No dia 7 de setembro, o ex-presidente Fernando Henrique
Cardoso (1995-2003) publicou
no site do PSDB uma carta dirigida aos eleitores de seu partido. Nas sete
páginas, sobrava um pouco para todos: do senador tucano Eduardo Azeredo, acusado de
operar caixa dois na campanha de 1998, ao
próprio PSDB, passando, obviamente, pelo
presidente Luiz Inácio Lula da Silva. Desde
então, FHC se recolheu, enquanto se esguiava de balas disparadas pelo governo, pela
oposição e por seu próprio partido. Foi chamado de "velho" (por Cláudio Lembo, governador de São Paulo) e acusado de "ação desagregadora" (por Aécio Neves, de Minas). A
ministra-chefe da Casa Civil, Dilma Rousseff,
viu "desespero".
SÉRGIO DÁVILA
DE WASHINGTON
De passagem por Washington e a caminho de Austin, Texas, onde lançaria a segunda
edição em inglês de sua biografia, "The Accidental President
of Brazil" (o presidente acidental do Brasil), FHC falou com
exclusividade à Folha e partiu
para o contra-ataque. Leia os
principais trechos:
FOLHA - O sr. vê as eleições como
jogo jogado? Daí a carta?
FERNANDO HENRIQUE CARDOSO -
Não, é o contrário, acredito que
vamos para o segundo turno,
faço um chamamento para que
nós defendamos com força
nossas posições.
FOLHA - Não vê Lula reeleito?
FHC - Acho que nós vamos para
o segundo turno. Mesmo com
pesquisa ou sem pesquisa. Veja
a questão do desarmamento:
todo o mundo dizia que ia dar o
"sim". Deu o "não". Existe um
sentimento difuso contra o governo, e talvez por isso essa carta tenha provocado tanta reação. Ela dá um choque, diz:
"Olhe aqui, é uma coisa grave o
que está acontecendo no Brasil,
ninguém se sente mais indignado com tanto horror".
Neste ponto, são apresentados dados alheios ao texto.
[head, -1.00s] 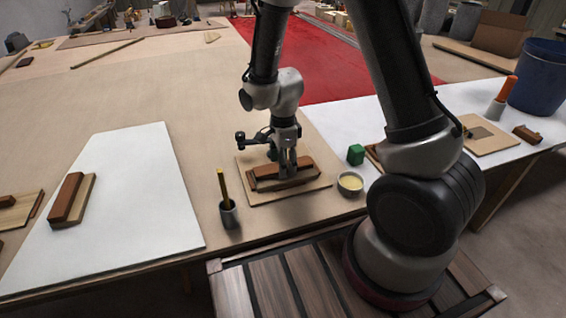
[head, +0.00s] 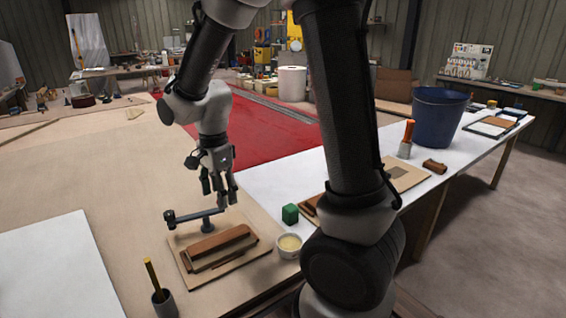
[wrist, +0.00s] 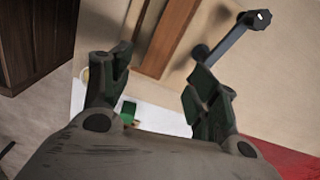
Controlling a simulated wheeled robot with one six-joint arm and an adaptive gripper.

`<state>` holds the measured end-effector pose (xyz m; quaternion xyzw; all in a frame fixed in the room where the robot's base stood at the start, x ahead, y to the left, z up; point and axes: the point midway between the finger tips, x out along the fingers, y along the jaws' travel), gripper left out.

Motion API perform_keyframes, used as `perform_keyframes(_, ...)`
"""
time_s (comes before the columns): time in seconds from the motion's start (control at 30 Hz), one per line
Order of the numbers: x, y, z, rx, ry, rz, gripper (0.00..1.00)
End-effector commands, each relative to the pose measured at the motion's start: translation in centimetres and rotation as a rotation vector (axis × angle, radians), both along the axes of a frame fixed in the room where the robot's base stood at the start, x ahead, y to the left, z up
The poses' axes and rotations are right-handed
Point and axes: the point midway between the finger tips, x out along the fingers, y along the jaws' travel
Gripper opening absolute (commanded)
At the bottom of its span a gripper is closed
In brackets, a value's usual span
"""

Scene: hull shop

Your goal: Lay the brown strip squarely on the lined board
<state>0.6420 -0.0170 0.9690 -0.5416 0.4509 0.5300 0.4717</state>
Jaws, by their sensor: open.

FOLHA - O sr. previa a reação?
FHC - Não, não, não. E não fiz
para isso. Basicamente, é um
chamamento ao PSDB e seus
partidários no sentido de retomar sua linha programática.
FOLHA - O sr. acha que o partido
abandonou o programa?
FHC - Não, não digo isso. Estou
dizendo que é necessário, de
certa maneira, estar reavivando. Não tem nenhuma relação
com campanha, o que falo sobre nosso candidato é só para
defendê-lo. O que falo sobre o
governo não sou eu quem fala, é
o procurador-geral da República, são fatos conhecidos, que
escandalizam todo mundo. É
que como agora tem eleição, isso pode chamar a atenção para
o fato de que estamos aí diante
de uma situação anômala.
Ninguém disse uma palavra
sobre o conteúdo da carta. Nem
os líderes políticos do meu partido. Ninguém disse uma palavra sobre a proposta política da
carta. A carta é política, não no
sentido de politiquinha eleitoral, ela é doutrinária. Isso mostra como nós estamos perdidos
no Brasil, discutindo o secundário e esquecendo o principal.
FOLHA - E a reação?
FHC - A reação, inclusive de alguns companheiros meus,
mostra que nós precisamos fazer mais política no Brasil.
FOLHA - O sr. poderia comentar especificamente? O governador Aécio
Neves (PSDB-MG) disse que a carta é
"desagregadora"; o vice-presidente,
José Alencar, pediu que o senhor
apresentasse as provas...
FHC - Se é que o governador
Aécio realmente disse isso, não
deve ter lido a carta. Porque
mesmo quando eu me referi ao
senador Azeredo, foi chamando-o de uma pessoa decente.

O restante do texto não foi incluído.